You might currently have to do some fine-tuning if trying to pin 1.5TB at a time, but I’m under the impression that some performance fixes are coming in v0.4.11. If only a small subset of files are changing each week, adding the data to IPFS should be much faster after the initial add. By default, I’d expect you to see excessive bandwidth utilization while adding and pinning very large datasets.

You will probably also want to use IPFS filestore to add the files into IPFS since by default any added content gets copied into IPFS’ managed datastore; if you don’t use the filestore, you’d consume ~1.5TB of local storage (maybe less, depending on if there are duplicate blocks) for every 1.5TB of content added.
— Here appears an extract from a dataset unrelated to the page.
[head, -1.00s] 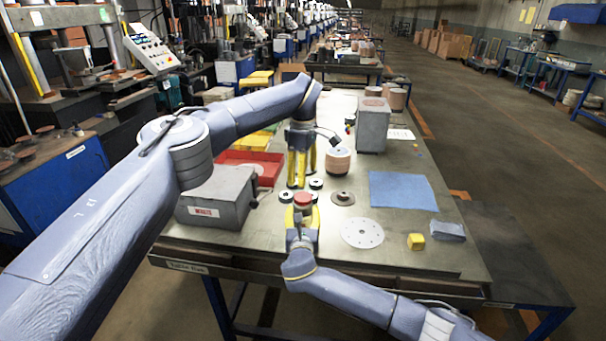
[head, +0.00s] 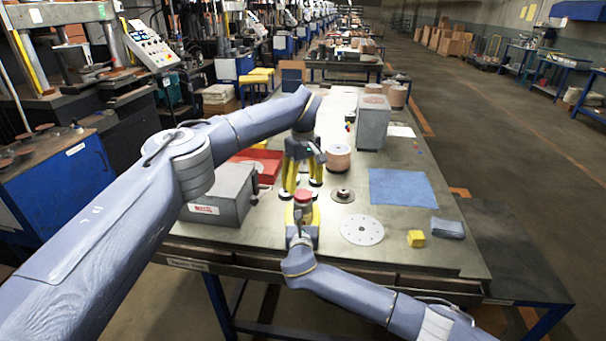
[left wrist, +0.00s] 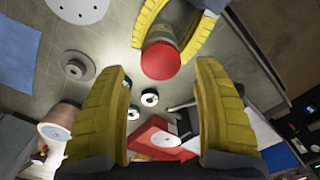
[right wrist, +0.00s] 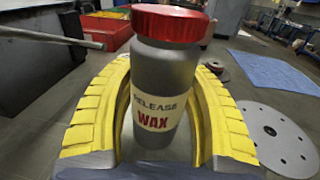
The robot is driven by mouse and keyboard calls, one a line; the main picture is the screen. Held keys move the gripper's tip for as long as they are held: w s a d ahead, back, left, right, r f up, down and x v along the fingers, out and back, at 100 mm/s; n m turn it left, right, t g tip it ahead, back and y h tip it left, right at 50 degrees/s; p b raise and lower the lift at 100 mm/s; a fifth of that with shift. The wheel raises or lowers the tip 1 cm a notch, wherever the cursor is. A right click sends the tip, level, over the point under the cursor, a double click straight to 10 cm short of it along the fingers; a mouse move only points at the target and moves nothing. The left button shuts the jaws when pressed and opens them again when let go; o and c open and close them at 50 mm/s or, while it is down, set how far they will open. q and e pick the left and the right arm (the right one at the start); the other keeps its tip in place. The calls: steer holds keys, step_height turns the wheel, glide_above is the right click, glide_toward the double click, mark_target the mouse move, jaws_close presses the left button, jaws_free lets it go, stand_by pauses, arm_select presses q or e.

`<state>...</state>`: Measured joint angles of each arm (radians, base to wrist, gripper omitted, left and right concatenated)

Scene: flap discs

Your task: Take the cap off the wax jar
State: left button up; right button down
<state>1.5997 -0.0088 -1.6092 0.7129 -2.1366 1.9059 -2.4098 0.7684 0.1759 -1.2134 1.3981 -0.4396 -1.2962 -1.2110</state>
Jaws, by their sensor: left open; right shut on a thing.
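The wax jar (right wrist: 158,95) is a grey cylinder with a "RELEASE WAX" label, upright between the yellow fingers of my right gripper (right wrist: 160,140), which is shut on its body. Its red cap (right wrist: 172,24) sits on top; the cap also shows in the head view (head: 303,195) and the left wrist view (left wrist: 161,61). My left gripper (head: 302,187) is open and empty, just beyond and above the jar in the head view. In the left wrist view its yellow fingers (left wrist: 160,115) are spread wide, with the red cap ahead, beyond the fingertips.
A grey box (head: 218,196) and a red tray (head: 262,163) stand left. A stack of discs (head: 338,158), a dark hub (head: 342,195), a holed white disc (head: 361,231), a blue cloth (head: 402,188) and a yellow block (head: 416,238) lie right. Small rings lie near the jar.

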There might be a way to get some information on transfer progress, but I’m not aware of anything currently that would be similar to the visualizations available in torrent clients or P2P file transfer tools like Resilio Sync.

In general, not that I’m aware of. IPFS doesn’t treat content cached locally from files available remotely. For any given IPFS hash you can interact with it as if it’s in the local filesystem by setting up an IPFS mount and navigating to /ipfs/<hash>. While it might seem like it should work, doing something like ls /ipfs/ on the IPFS mount will not list only pinned IPFS hashes or locally cached hashes.

1 Like

These instructions on Replicating Large Amounts of Data with Minimal Overhead might be useful. I think there are new cleaner ways to do some of the optimizations mentioned in those instructions, but the instructions are still valid. Note: Those instructions recommend using ipfs-pack to publish the data – that might not work for your use case, since pack was originally designed for datasets that will remain static over time (ie. archiving a snapshot of a government dataset). Instead of using ipfs-pack, as @leerspace mentioned, IPFS filestore might help here. Filestore also has an experimental --no-copy option that lets you index data in place rather than copying it into the ipfs repo.

Disk write times will be one of your main bottlenecks when adding that volume of data.

@whyrusleeping do you have any advice to add?

1 Like

For datasets that large, it will be recommended to use the filestore (as @leerspace linked above) and disable reproviding with ipfs config Reprovider.Interval "0". Then, do the add without the daemon running, something like: ipfs add -r --nocopy mydataset.

There are some more experimental things you could try, for example, using blake2b instead of sha256 as the hash function by adding --hash=blake2b-256 to the add call.

1 Like

Thank for everyones suggestions. Interesting stuff.
Been reading up on the suggested additions etc.
There does not appear to be an easy way to monitor the current synchronization of nodes.
i.e. how much data still needs to transfer to achieve sync, speed, timeframe. I suppose it’s not really designed for that.
But I feel I am at a stage where I have to set up a test platform and play around.

Thanks,
James

@jamiegau any update on the success of your use case?